Mobility — component / DfAM
Footpeg — Stark Future
2026
Titanium footpeg redesign for the Stark Varg Skugga: a longer, lighter and structurally validated off-road component developed through parametric CAD, topology optimisation, FEA and additive-manufacturing planning.
Fixed interface, longer support, controlled geometry.
A parametric skeleton controls the critical dimensions: 160 mm length, 50 mm width, 5° inward tilt and 85° relative to the side plane of the motorcycle. The CAD work resolves the transition from the bike interface to a longer, lighter support surface.
The rib pattern comes from the load path.
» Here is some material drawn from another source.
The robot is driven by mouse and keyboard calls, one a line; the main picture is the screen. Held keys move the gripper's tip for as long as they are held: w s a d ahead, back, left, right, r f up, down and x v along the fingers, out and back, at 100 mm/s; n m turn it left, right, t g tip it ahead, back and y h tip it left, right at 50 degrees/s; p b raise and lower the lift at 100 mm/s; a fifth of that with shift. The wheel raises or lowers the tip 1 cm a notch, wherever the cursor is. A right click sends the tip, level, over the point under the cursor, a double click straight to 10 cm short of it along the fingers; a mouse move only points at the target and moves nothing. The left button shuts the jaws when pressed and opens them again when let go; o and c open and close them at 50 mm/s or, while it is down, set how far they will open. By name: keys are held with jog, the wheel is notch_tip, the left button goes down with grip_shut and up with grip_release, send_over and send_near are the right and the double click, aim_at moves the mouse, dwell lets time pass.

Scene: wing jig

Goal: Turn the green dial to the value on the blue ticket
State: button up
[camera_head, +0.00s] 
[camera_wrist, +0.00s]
Two load cases mapped the structural behaviour: 5 kN at two-thirds of the support plus 5 kN frontal load; and 3 kN at one-third and two-thirds plus the same frontal load. Both studies pointed to a diagonal main rib with secondary reinforcement near the interface and tip. The final geometry reaches the minimum safety factor target of 1. Maximum von Mises stress appears around the interface and decreases through the rib network. Maximum displacement is located at the far tip and remains controlled at 3.43 mm.
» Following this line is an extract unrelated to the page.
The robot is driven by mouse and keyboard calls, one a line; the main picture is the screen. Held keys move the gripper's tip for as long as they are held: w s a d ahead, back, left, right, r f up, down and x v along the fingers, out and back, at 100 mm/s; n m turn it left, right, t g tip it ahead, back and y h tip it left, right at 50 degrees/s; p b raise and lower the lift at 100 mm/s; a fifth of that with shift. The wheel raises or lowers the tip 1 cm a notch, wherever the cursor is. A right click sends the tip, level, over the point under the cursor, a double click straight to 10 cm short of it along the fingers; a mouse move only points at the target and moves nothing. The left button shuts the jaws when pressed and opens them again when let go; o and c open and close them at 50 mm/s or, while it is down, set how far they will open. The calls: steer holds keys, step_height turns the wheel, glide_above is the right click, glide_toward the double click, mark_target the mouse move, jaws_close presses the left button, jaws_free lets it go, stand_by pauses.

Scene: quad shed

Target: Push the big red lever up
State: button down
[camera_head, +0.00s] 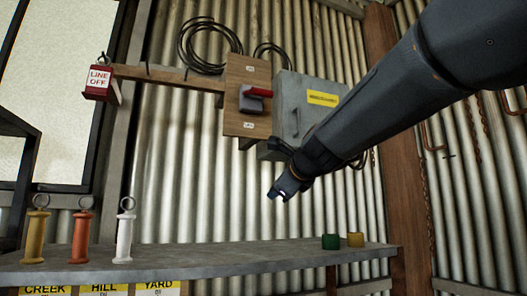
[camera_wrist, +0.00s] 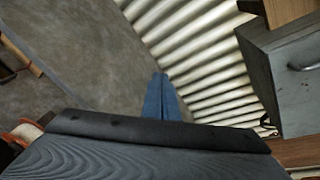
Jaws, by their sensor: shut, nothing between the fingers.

Print orientation, build plate and JIG close the loop.
Bambu Studio was used for rapid orientation studies, then nTop for support generation and build-volume distribution. The final orientation is 40° in X and 27° in Y, with an estimated 22.3 g of titanium supports per part. The JIG fixes the printed part for repeatable machining of the spring-hole interface.
The final proposal is not only a lighter part: it is a complete design-to-manufacture workflow. The project links a specific use case, a parametric modelling strategy, topology-driven material removal, structural validation and a production-oriented additive-manufacturing setup.